Information given:
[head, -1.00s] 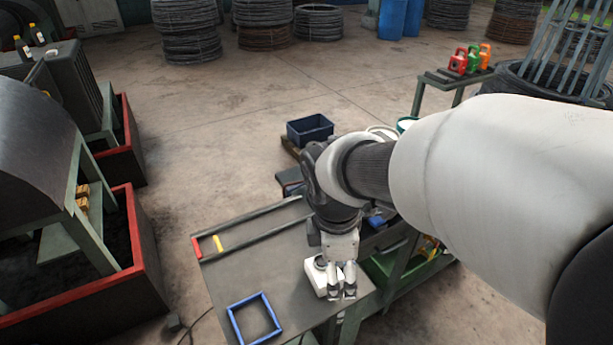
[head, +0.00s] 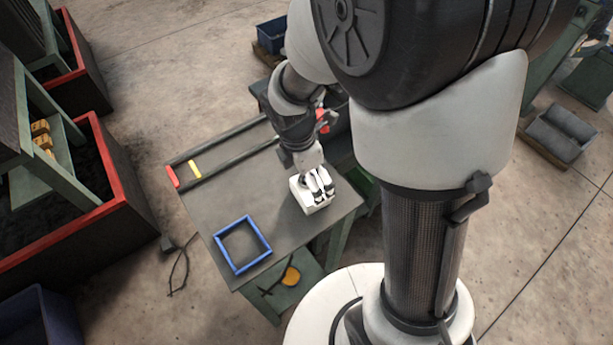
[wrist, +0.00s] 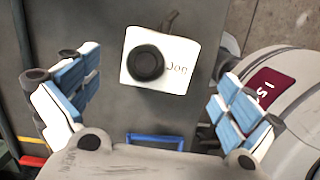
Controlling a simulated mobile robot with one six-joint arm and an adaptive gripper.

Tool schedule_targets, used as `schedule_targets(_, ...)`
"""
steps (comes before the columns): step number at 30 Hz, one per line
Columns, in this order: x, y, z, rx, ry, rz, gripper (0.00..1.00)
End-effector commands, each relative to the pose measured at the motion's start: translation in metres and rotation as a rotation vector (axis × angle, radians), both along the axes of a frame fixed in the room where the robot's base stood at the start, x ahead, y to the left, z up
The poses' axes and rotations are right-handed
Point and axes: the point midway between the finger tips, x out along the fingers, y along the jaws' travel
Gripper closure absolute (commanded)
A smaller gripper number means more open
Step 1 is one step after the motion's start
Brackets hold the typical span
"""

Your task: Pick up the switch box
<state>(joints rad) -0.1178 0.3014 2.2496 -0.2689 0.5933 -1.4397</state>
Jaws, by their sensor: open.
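The switch box is a white box (wrist: 172,73) with a round black knob and dark lettering in the wrist view. In the head view the white box (head: 301,197) lies on the grey table near its right edge, partly hidden by my gripper. My gripper (head: 325,194) is over the box. In the wrist view my gripper (wrist: 150,105) is open, with its blue-padded fingers wide apart on either side of the box. Neither finger touches the box in that view.
A blue square frame (head: 220,241) lies on the table (head: 262,206) left of the box. Two dark rails with red and yellow end pieces lie toward the back. A shelf below holds a yellow item (head: 291,276). Red-edged bins (head: 105,160) stand at left.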

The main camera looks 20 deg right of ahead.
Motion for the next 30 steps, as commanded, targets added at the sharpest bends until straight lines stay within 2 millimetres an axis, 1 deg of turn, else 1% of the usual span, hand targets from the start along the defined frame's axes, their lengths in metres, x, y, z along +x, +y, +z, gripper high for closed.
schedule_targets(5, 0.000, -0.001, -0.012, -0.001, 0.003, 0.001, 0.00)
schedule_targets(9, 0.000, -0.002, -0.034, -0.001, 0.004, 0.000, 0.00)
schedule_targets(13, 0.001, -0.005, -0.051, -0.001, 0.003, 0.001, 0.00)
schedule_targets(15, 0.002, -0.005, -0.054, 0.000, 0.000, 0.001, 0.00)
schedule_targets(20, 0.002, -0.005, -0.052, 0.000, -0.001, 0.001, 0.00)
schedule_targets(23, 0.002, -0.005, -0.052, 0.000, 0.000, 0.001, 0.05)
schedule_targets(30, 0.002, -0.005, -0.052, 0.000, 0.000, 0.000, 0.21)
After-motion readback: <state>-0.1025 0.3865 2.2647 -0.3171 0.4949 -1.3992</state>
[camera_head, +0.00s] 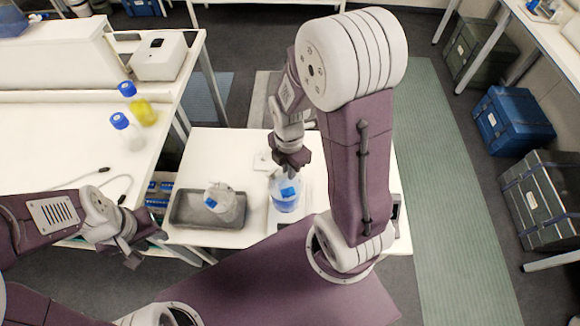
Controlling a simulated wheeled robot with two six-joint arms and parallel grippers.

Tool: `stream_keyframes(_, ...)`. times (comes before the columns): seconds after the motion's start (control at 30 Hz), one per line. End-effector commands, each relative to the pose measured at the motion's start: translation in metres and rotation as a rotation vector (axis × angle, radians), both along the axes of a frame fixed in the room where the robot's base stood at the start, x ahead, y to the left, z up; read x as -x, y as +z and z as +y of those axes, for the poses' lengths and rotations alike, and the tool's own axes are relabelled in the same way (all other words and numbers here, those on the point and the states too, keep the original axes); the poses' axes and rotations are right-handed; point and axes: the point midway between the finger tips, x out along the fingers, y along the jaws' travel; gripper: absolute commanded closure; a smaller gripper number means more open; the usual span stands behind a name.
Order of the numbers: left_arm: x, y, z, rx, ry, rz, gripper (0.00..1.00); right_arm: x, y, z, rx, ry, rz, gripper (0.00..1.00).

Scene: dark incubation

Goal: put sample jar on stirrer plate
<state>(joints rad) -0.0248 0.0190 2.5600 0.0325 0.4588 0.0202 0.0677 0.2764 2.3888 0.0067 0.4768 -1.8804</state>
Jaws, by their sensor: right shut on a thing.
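The sample jar (285,198), clear with blue liquid and a blue cap, is at the middle of the low white table. My right gripper (290,165) reaches down from above and is shut on its top. A pale flat device, which looks like the stirrer plate (276,219), shows under and in front of the jar. I cannot tell whether the jar's base touches it. My left gripper (146,246) is empty at the table's left front edge, with its fingers apart.
A dark grey tray (183,216) left of the jar holds another clear jar (224,205) with a blue cap. On the left bench stand a yellow bottle (144,112), a clear bottle (130,135) and a white box device (160,57). Cases stand on the floor at right.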

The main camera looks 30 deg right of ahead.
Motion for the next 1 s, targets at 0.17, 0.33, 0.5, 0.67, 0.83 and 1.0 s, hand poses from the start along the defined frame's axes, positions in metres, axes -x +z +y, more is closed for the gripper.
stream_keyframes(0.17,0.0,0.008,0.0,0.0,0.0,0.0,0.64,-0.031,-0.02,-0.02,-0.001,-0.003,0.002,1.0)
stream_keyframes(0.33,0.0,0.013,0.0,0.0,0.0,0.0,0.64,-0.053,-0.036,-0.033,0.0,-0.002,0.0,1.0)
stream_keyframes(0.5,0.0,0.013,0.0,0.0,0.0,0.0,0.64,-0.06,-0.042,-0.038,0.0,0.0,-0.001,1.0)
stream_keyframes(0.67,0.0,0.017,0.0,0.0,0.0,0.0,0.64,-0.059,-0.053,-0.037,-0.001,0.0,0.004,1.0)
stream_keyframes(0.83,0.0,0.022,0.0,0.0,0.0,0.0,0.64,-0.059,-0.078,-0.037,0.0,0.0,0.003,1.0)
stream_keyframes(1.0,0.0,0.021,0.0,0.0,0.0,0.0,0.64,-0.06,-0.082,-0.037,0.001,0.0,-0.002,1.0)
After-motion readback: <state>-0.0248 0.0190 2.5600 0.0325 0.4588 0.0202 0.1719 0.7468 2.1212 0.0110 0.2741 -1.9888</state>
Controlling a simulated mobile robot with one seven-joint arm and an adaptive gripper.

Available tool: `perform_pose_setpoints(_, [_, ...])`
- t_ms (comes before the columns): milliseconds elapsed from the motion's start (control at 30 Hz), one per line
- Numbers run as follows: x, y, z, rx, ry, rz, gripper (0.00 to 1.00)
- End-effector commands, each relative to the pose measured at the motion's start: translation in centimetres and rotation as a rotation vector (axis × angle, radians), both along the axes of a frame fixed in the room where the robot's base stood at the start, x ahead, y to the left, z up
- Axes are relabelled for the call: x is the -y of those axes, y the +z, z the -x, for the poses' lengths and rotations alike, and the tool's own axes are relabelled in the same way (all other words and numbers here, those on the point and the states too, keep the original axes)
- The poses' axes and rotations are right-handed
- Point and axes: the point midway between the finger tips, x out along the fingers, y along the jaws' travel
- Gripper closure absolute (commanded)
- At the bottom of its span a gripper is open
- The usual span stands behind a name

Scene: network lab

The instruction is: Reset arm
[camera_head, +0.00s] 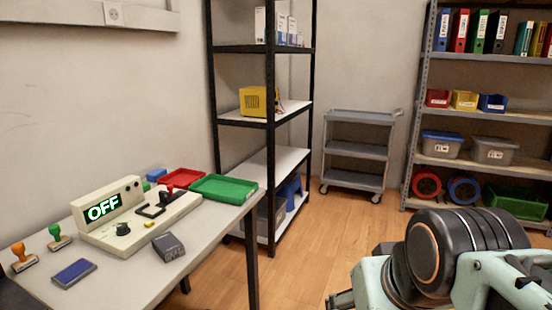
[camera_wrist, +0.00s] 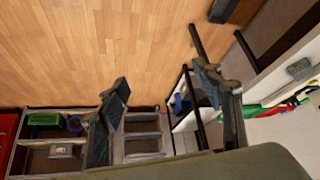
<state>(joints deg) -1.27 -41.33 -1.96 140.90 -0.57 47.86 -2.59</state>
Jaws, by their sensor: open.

What is required: Repeat every record precisely. Any picture among them stays out of the copy.

In response:
[head, -1.00s] 
[head, +0.00s] 
[wrist, +0.00s] 
Controlling a simulated mobile robot with one six-joint arm and an adaptive gripper.

Tool schedule_targets, used as `schedule_targets(_, ...)`
"""
steps (comes before the columns): step number at 30 Hz, one per line
Columns, in this order: x, y, z, rx, ry, rz, gripper (0.00..1.00)
End-effector commands, each relative to the pose measured at the motion's start: translation in metres and rotation as a rotation vector (axis × angle, radians), both along the axes of a frame fixed in the room where the robot's base stood at the start, x ahead, y to the left, z up
The poses' axes and rotations are right-handed
Point and axes: the point midway between the finger tips, x out along the fingers, y along the jaws' travel
Gripper closure absolute (commanded)
A smaller gripper number means more open
Step 1 is one step after the motion's start
Brackets hold the typical span
"""

Your task: Pick up the switch box
<state>(joints rad) -0.1178 0.3014 2.2496 -0.2689 0.5933 -1.4397</state>
Jaws, by their sensor: open.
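The switch box is a white box (wrist: 172,73) with a round black knob and dark lettering in the wrist view. In the head view the white box (head: 301,197) lies on the grey table near its right edge, partly hidden by my gripper. My gripper (head: 325,194) is over the box. In the wrist view my gripper (wrist: 150,105) is open, with its blue-padded fingers wide apart on either side of the box. Neither finger touches the box in that view.
A blue square frame (head: 220,241) lies on the table (head: 262,206) left of the box. Two dark rails with red and yellow end pieces lie toward the back. A shelf below holds a yellow item (head: 291,276). Red-edged bins (head: 105,160) stand at left.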

The main camera looks 20 deg right of ahead.
Motion for the next 30 steps, as commanded, targets added at the sharpest bends until straight lines stay within 2 millimetres an axis, 1 deg of turn, else 1% of the usual span, hand targets from the start along the defined frame's axes, their lengths in metres, x, y, z along +x, +y, +z, gripper high for closed.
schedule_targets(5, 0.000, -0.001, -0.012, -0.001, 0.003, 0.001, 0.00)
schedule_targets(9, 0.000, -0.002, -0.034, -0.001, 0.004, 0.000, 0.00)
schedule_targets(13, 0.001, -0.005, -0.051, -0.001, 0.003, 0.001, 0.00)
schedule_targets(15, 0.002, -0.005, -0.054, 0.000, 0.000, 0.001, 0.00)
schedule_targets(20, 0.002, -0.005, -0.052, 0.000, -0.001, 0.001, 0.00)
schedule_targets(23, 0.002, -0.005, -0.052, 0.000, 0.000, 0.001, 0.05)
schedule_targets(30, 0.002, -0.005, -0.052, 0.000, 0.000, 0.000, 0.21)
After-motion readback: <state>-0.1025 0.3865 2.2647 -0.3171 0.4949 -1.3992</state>
[camera_head, +0.00s] 
Controlling a simulated wheeled robot with two six-joint arms and parallel grippers.

Tool: `stream_keyframes(_, ...)`. times (comes before the columns): seconds after the motion's start (control at 30 Hz), one per line. End-effector commands, each relative to the pose measured at the motion's start: translation in metres and rotation as a rotation vector (axis × angle, radians), both along the axes of a frame fixed in the room where the robot's base stood at the start, x ahead, y to the left, z up; read x as -x, y as +z and z as +y of those axes, for the poses' lengths and rotations alike, and the tool's own axes are relabelled in the same way (all other words and numbers here, those on the point and the states too, keep the original axes); the poses' axes and rotations are right-handed; point and axes: the point midway between the finger tips, x out along the fingers, y along the jaws' travel; gripper: absolute commanded closure; a smaller gripper number means more open; the usual span stands behind a name.
Order of the numbers: left_arm: x, y, z, rx, ry, rz, gripper (0.00..1.00); right_arm: x, y, z, rx, ry, rz, gripper (0.00..1.00).

Scene: dark incubation

Goal: put sample jar on stirrer plate
<state>(joints rad) -0.0248 0.0190 2.5600 0.0325 0.4588 0.0202 0.0677 0.2764 2.3888 0.0067 0.4768 -1.8804</state>
Jaws, by their sensor: right shut on a thing.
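The sample jar (285,198), clear with blue liquid and a blue cap, is at the middle of the low white table. My right gripper (290,165) reaches down from above and is shut on its top. A pale flat device, which looks like the stirrer plate (276,219), shows under and in front of the jar. I cannot tell whether the jar's base touches it. My left gripper (146,246) is empty at the table's left front edge, with its fingers apart.
A dark grey tray (183,216) left of the jar holds another clear jar (224,205) with a blue cap. On the left bench stand a yellow bottle (144,112), a clear bottle (130,135) and a white box device (160,57). Cases stand on the floor at right.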

The main camera looks 30 deg right of ahead.
Motion for the next 1 s, targets at 0.17, 0.33, 0.5, 0.67, 0.83 and 1.0 s, hand poses from the start along the defined frame's axes, positions in metres, axes -x +z +y, more is closed for the gripper.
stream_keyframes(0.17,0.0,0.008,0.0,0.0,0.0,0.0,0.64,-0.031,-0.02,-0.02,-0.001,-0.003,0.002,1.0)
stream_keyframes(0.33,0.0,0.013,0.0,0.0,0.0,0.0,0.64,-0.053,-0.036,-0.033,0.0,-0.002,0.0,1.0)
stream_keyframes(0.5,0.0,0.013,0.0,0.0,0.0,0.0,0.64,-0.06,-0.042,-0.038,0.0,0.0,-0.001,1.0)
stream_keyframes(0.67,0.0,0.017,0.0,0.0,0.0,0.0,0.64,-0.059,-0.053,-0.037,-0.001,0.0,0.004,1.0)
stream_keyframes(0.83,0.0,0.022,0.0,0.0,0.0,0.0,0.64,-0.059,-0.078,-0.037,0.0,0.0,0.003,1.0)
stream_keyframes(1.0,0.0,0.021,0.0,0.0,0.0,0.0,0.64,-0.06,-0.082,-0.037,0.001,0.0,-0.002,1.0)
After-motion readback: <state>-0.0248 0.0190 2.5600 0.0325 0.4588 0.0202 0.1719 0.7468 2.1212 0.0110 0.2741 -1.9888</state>
Controlling a simulated mobile robot with one seven-joint arm and an adaptive gripper.

Available tool: `perform_pose_setpoints(_, [_, ...])`
- t_ms (comes before the columns): milliseconds elapsed from the motion's start (control at 30 Hz), one per line
- Numbers run as follows: x, y, z, rx, ry, rz, gripper (0.00 to 1.00)
- End-effector commands, each relative to the pose measured at the motion's start: translation in centimetres and rotation as a rotation vector (axis × angle, radians), both along the axes of a frame fixed in the room where the robot's base stood at the start, x ahead, y to the left, z up
- Axes are relabelled for the call: x is the -y of those axes, y the +z, z the -x, for the poses' lengths and rotations alike, and the tool's own axes are relabelled in the same way (all other words and numbers here, those on the point and the states too, keep the original axes)
- The poses' axes and rotations are right-handed
- Point and axes: the point midway between the finger tips, x out along the fingers, y along the jaws' travel
- Gripper closure absolute (commanded)
- At the bottom of its span a gripper is open
- The usual span stands behind a name

Scene: network lab

The instruction is: Reset arm
[camera_head, +0.00s] 
[camera_wrist, +0.00s] 
<state>(joints deg) -1.27 -41.33 -1.96 140.90 -0.57 47.86 -2.59</state>
Jaws, by their sensor: open.

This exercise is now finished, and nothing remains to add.